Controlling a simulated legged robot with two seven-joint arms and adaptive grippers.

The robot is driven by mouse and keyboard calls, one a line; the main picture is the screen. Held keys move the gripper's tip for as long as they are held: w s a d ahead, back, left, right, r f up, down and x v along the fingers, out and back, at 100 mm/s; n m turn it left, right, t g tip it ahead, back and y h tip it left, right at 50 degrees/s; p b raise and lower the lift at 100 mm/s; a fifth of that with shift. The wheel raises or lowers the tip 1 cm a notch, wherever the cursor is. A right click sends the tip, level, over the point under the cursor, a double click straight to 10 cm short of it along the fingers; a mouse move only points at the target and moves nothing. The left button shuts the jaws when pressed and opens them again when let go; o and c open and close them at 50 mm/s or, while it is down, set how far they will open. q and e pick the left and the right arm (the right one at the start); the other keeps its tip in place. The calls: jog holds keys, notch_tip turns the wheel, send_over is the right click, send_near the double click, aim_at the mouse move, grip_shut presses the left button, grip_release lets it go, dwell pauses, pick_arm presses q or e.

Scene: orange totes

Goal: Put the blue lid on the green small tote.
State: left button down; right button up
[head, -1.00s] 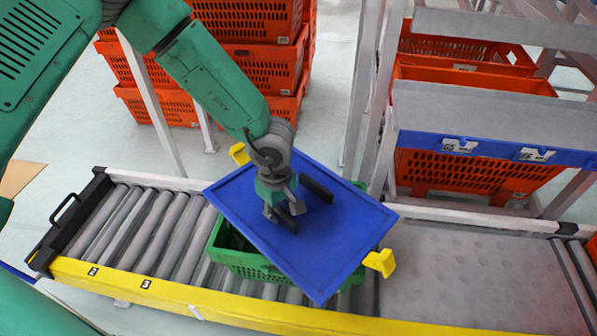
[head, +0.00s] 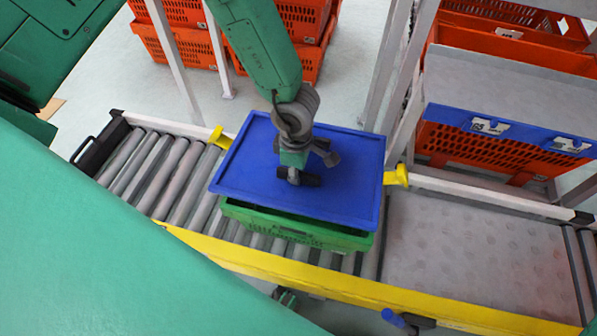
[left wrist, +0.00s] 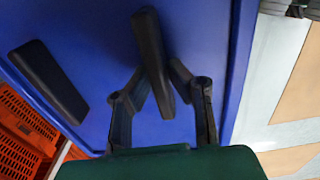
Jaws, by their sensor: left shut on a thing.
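The tote's front wall shows below the lid's near edge; the rest of the tote is hidden. I cannot tell whether the lid touches the rim all round. My left gripper (head: 298,177) is above the lid's middle and shut on it, at a dark bar. The left wrist view shows the lid (left wrist: 95,40) close up, with dark bars and the gripper (left wrist: 163,95). My right gripper is not in view.
The tote stands on a roller conveyor (head: 150,165) with a yellow front rail (head: 345,285). A flat grey plate (head: 480,255) is to the right. Orange totes (head: 180,45) are stacked behind. A metal rack (head: 510,95) with orange totes stands at the back right.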

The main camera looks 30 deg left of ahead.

++++++

■ Problem to work on:
Without the pictures, print the whole listing exactly as given.

■ Answer in full:
Controlling a simulated legged robot with two seven-joint arms and adaptive grippers.

The robot is driven by mouse and keyboard calls, one a line; the main picture is the screen. Held keys move the gripper's tip for as long as they are held: w s a d ahead, back, left, right, r f up, down and x v along the fingers, out and back, at 100 mm/s; n m turn it left, right, t g tip it ahead, back and y h tip it left, right at 50 degrees/s; p b raise and lower the lift at 100 mm/s; a fifth of that with shift. The wheel raises or lowers the tip 1 cm a notch, wherever the cursor is. A right click sends the tip, level, over the point under the cursor, a double click straight to 10 cm short of it along the fingers; a mouse move only points at the target and moves nothing. The left button shuts the jaws when pressed and opens them again when let go; o and c open and close them at 50 mm/s or, while it is down, set how far they will open. q and e pick the left and the right arm (the right one at the start); the other keeps its tip in place. The calls: jog holds keys, notch_tip turns the wheel, send_over is the right click, send_near the double click, aim_at the mouse move, grip_shut presses the left button, grip_release lets it go, dwell pauses, pick_arm presses q or e.

Scene: orange totes

Goal: Put the blue lid on the green small tote.
State: left button down; right button up
[head, -1.00s] 
[head, +0.00s] 
[left wrist, +0.00s] 
Jaws, by their sensor: left shut on a thing.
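The tote's front wall shows below the lid's near edge; the rest of the tote is hidden. I cannot tell whether the lid touches the rim all round. My left gripper (head: 298,177) is above the lid's middle and shut on it, at a dark bar. The left wrist view shows the lid (left wrist: 95,40) close up, with dark bars and the gripper (left wrist: 163,95). My right gripper is not in view.
The tote stands on a roller conveyor (head: 150,165) with a yellow front rail (head: 345,285). A flat grey plate (head: 480,255) is to the right. Orange totes (head: 180,45) are stacked behind. A metal rack (head: 510,95) with orange totes stands at the back right.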

The main camera looks 30 deg left of ahead.

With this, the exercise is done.